Buy tickets: £15 in advance (£17.50 on the door)
Palestrina's place in musical history rests on his extraordinary output of over 100 masses and 250 motets; the sheer beauty of their flowing and harmonious contrapuntal style earned him great fame and many imitators.
While Palestrina and his successor at St Peter's, Felice Anerio, were native to Rome and spent their entire careers there, the tradition of sacred music in in the Papal City was by no means exclusively Italian. In the 15th century, the Borgia Popes reflected their Spanish origins by employing musicians from Spain in the Papal chapel. This tradition continued under Pope Paul III, who employed Cristobal de Morales as a tenor in the choir of the Sistine Chapel from 1535. Palestrina was meanwhile singing in the Capella Giulia at St Peter's as a boy treble, and it is highly likely that Morales's works were in their repertoire.

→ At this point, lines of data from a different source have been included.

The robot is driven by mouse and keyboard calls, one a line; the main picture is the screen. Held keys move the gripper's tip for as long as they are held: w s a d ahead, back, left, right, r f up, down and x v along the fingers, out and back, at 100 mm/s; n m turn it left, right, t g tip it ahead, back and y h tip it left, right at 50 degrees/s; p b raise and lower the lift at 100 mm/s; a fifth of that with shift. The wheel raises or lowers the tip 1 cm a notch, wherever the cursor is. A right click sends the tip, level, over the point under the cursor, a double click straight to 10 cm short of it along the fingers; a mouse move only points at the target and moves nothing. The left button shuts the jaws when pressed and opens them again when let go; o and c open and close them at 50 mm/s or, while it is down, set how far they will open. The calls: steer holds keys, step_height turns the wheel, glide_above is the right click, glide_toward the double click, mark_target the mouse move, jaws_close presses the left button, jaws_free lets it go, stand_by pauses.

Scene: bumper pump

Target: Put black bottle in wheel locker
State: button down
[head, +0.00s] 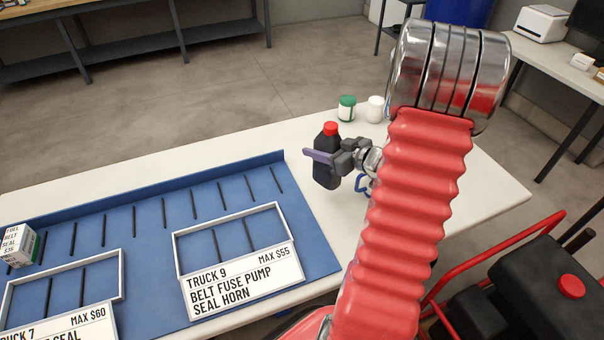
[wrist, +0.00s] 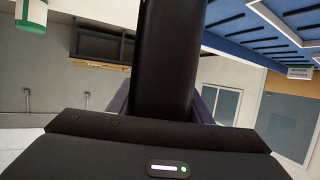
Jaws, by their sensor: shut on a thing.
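The black bottle (head: 327,168) with a red cap is upright at the white table, right of the blue rack. My gripper (head: 322,158) is shut on it around its middle, with a purple finger across its front. In the wrist view the black bottle (wrist: 168,60) fills the centre between the purple fingers of my gripper (wrist: 168,105). Whether the bottle's base touches the table is hard to tell. I see nothing that I can name as a wheel locker.
A green-and-white jar (head: 347,108) and a white jar (head: 375,109) stand behind the bottle. The blue rack (head: 150,205) has slots, white-framed trays and signs for Truck 7 and Truck 9. A small box (head: 20,246) stands at its left. Clear white tabletop (head: 330,225) lies in front of the bottle.

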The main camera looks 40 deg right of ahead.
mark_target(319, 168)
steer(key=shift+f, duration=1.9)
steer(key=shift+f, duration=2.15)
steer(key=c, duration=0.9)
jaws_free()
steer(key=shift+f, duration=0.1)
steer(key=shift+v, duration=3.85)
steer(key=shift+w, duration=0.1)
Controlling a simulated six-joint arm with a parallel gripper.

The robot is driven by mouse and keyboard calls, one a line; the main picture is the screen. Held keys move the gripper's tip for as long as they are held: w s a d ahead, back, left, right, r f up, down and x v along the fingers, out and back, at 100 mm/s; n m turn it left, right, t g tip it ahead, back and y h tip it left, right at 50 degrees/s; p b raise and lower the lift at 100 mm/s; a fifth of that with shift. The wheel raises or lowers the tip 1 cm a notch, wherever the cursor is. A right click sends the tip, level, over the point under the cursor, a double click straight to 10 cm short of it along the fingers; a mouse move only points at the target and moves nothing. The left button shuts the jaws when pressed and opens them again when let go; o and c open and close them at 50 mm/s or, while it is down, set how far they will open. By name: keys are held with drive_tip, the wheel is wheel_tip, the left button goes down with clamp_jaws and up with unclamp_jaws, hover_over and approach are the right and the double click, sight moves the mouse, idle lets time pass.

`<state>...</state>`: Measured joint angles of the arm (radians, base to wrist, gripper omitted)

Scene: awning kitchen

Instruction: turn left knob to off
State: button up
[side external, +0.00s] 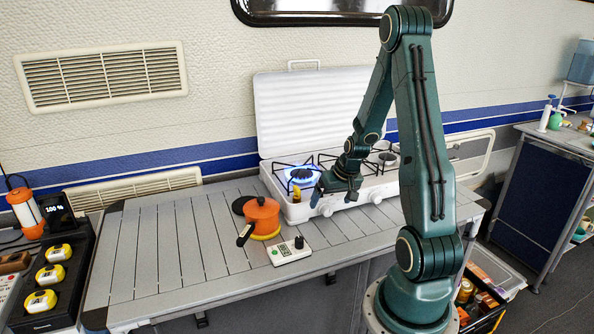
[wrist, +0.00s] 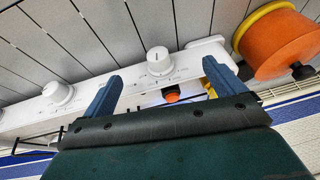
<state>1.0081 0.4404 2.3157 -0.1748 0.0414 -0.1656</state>
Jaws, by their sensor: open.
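The white camping stove (side external: 290,214) stands on the slatted table with its lid up, and a blue flame (side external: 301,175) burns on its left burner. In the wrist view, where the scene is turned over, the left knob (wrist: 159,61) is the white one nearer the orange pot. A second white knob (wrist: 57,92) lies further left there. My gripper (side external: 332,195) is at the stove's front, also seen in the wrist view (wrist: 163,73). Its blue fingers are open, one on each side of the left knob, with visible gaps. Whether they are level with it in depth is unclear.
An orange pot (side external: 262,215) with a dark handle stands left of the stove. A small white device (side external: 289,251) with a black knob lies in front. A yellow item (side external: 297,194) is at the stove's left front. The table's left part (side external: 150,250) is clear.

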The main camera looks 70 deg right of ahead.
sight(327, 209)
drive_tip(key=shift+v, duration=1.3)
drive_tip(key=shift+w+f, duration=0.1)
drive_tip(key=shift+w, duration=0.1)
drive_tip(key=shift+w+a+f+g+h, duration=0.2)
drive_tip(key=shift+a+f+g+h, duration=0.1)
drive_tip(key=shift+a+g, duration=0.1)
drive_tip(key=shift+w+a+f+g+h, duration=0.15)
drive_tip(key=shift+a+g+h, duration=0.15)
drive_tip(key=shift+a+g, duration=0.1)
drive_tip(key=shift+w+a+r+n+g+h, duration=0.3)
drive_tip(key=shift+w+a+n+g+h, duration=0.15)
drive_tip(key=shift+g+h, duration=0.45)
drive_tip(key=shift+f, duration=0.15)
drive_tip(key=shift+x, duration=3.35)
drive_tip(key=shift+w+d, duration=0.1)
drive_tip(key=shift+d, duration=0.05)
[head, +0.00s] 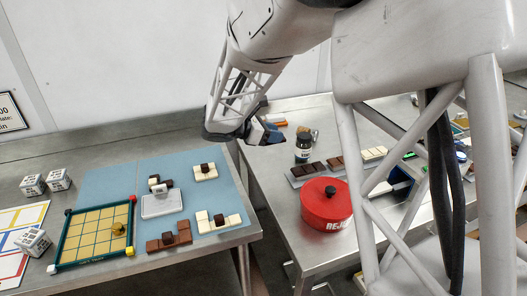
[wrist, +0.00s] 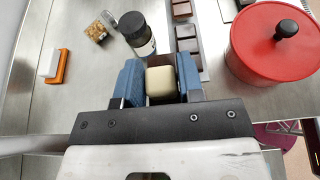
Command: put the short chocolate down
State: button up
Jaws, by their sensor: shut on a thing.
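My gripper (head: 268,137) hangs above the left part of the right-hand steel table in the head view. In the wrist view its two blue fingers (wrist: 158,80) are closed on a short cream-coloured chocolate (wrist: 160,83), with its top face showing between them. The chocolate's underside is hidden, and its height above the table cannot be told. In the head view the chocolate is hidden by the gripper.
A dark bottle (head: 303,149), a tray of chocolates (head: 297,182) and a red lidded REJECT pot (head: 318,205) stand nearby. Chocolate pieces stand on the left table's blue mat (head: 200,151).

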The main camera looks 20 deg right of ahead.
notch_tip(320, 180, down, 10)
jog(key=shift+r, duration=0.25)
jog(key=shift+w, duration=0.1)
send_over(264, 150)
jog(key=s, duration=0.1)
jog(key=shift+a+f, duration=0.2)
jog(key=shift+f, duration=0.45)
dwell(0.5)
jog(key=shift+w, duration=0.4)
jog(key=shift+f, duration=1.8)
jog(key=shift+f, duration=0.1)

In the decade which Morales spent in Rome, he published two books of masses; his motets appeared in over 30 printed sources in the mid-16th century, as well as many manuscript collections.
A decade after Morales's death, Spain's most celebrated Renaissance composer, Tomas Luis de Victoria, arrived in Rome. He spent over 20 years working at the Jesuit German College and the Pontifical Roman Seminary, where he succeeded Palestrina as Maestro di Cappella. While Victoria's music undoubtedly shows Palestrina's influence, it combines the fluent serenity of his polyphony with a new level of spiritual and emotional intensity, employing dramatic dissonances to profoundly moving effect.